Si ricorda che la sentenza in commento segue una serie di decisioni susseguitesi negli ultimi mesi; con diverse pronunce ( CdS, sez. V, 18 novembre 2002, n. 6391 e Sez. VI, 30 maggio 2003, n. 2997, T.A.R. Campania-Napoli, sez. IV, del 7 maggio 2003, n. 5195) la giurisprudenza ha stabilito che gli enti locali non possono escludere l’installazione di antenne in alcune zone urbane sulla base della salvaguardia della salute pubblica in quanto tale campo esula dalle proprie competenze e che (CdS, sez. VI, 10 febbraio 2003, n. 673) in assenza di una specifica previsione urbanistica la collocazione degli impianti di telefonia mobile deve ritenersi consentita sull’intero territorio comunale, essendoci un interesse generale ad ottenerne la “copertura”.

Sull’argomento di segnala la decisione del T.A.R. Toscana, sez. I, dell’11 dicembre 2002 – 16 gennaio 2003 n. 12 che fornisce una panoramica dell’evoluzione normativa in atto.

Natura giuridica

Nella decisione in commento, il C.d.S. ha ritenuto che «gli impianti di telefonia mobile, e le relative opere accessorie, non siano da qualificare né come opere private in senso stretto, né come opere pubbliche, bensì come opere private di pubblica utilità» con quante ne consegue.

Conseguenze della decisione

La qualificazione delle opere come «opere private di pubblica utilità» comporta una serie di conseguenze di ordine pratico oltre che giuridico e precisamente:

a) il potere, da parte del Comune, di procedere alla localizzazione dei siti destinati alla localizzazione delle infrastrutture di telecomunicazione;

b) la possibilità di sottoporre ad esproprio le aree interessate;

c) la quantificazione dell’indennità di esproprio (da determinare in funzione del valore venale del bene).

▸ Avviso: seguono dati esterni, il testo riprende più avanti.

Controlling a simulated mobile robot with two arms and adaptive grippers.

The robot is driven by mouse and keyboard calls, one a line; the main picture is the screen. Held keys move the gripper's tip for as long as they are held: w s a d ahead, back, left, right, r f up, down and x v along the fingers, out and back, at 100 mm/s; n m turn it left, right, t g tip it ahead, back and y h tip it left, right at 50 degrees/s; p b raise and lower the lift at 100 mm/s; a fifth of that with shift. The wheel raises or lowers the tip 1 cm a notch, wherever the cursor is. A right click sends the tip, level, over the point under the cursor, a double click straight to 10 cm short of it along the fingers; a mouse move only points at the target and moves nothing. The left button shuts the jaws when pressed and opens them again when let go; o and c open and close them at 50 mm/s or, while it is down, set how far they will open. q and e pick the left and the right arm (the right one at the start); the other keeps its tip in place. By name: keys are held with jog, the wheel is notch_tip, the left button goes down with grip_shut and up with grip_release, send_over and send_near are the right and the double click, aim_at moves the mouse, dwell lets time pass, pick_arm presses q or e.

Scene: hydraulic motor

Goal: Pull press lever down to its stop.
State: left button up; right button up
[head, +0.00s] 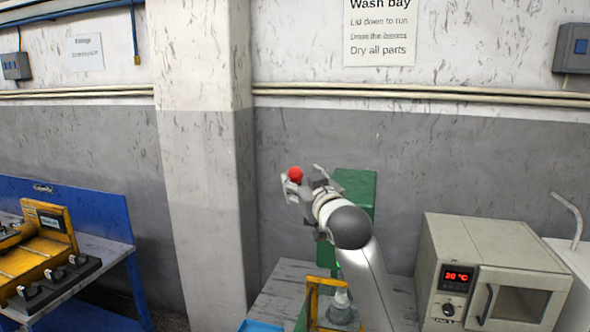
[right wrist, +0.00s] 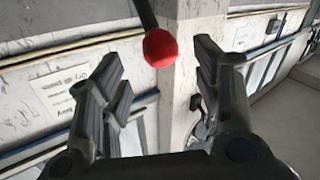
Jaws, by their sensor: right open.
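The press lever ends in a red ball knob (head: 295,174). In the right wrist view the knob (right wrist: 160,48) sits on a dark rod that comes in from the top, between the fingers but apart from both. My right gripper (head: 302,182) is open around the knob, and its open fingers (right wrist: 160,95) show in the wrist view. The green press (head: 357,190) stands behind my right arm, which hides much of it and most of the lever. My left gripper is not in view.
An oven (head: 490,270) with a red display stands to the right on the bench. A yellow frame (head: 314,300) and a clear bottle (head: 341,308) are in front of the press. A blue workbench (head: 100,215) with yellow equipment is at the left.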

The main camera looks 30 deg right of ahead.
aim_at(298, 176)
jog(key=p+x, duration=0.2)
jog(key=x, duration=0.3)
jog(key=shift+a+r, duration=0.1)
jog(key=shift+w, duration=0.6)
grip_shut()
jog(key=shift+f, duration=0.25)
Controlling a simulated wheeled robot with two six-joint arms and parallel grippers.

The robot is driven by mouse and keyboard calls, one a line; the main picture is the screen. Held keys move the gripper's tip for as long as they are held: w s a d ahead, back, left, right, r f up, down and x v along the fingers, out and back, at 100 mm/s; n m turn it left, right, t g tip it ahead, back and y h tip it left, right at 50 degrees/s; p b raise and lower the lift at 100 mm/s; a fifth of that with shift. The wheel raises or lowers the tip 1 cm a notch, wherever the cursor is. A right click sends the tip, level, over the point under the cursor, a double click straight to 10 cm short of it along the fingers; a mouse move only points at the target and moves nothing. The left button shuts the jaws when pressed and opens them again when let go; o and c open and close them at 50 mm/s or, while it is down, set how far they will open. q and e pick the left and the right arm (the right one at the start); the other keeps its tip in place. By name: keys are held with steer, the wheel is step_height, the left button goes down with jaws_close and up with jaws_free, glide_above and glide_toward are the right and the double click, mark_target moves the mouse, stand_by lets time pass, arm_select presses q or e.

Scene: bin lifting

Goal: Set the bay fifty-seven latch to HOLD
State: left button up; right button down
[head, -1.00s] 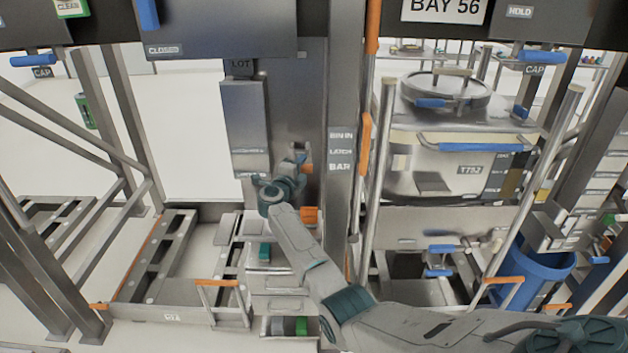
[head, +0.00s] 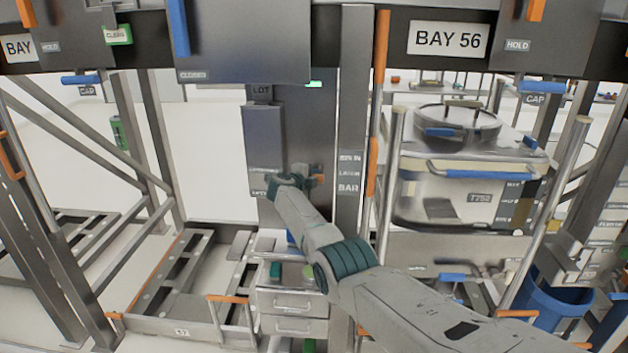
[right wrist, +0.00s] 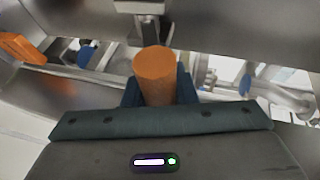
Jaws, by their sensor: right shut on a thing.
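My right gripper (head: 312,178) is at the grey panel beside the post labelled with BIN IN, LATCH and BAR. In the right wrist view its fingers (right wrist: 158,92) are shut on an orange cylindrical handle (right wrist: 157,72). A grey box with a CLOSED label (head: 240,45) hangs above, with a blue lever (head: 179,28) pointing down. My left gripper is not in view.
A BAY 56 sign (head: 448,40) and a HOLD label (head: 517,45) are at upper right. A lidded steel bin (head: 462,190) stands below. At left are a cut-off BAY sign (head: 18,47) and a low frame (head: 165,290). Drawers (head: 292,302) stand below my arm.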

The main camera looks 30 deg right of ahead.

Con l’occasione, l’organo giurante ha fornito una differenziazione tra le opere infrastrutturali per telefonica, le opere pubbliche e le opere di urbanizzazione.

Differenza dalle opere pubbliche

Pur essendoci un innegabile interesse generale alla realizzazione degli impianti di telefonia, tali opere non possono essere qualificate come opere pubbliche per varie ragioni e precisamente perché:

a) vengono realizzate da soggetti privati;

b) vengono destinate a gestire un servizio con criteri imprenditoriali;

c) per la loro realizzazione è comunque necessario un titolo abilitativo dei lavori (a differenza delle opere pubbliche – ex art. 7 DPR 380/01).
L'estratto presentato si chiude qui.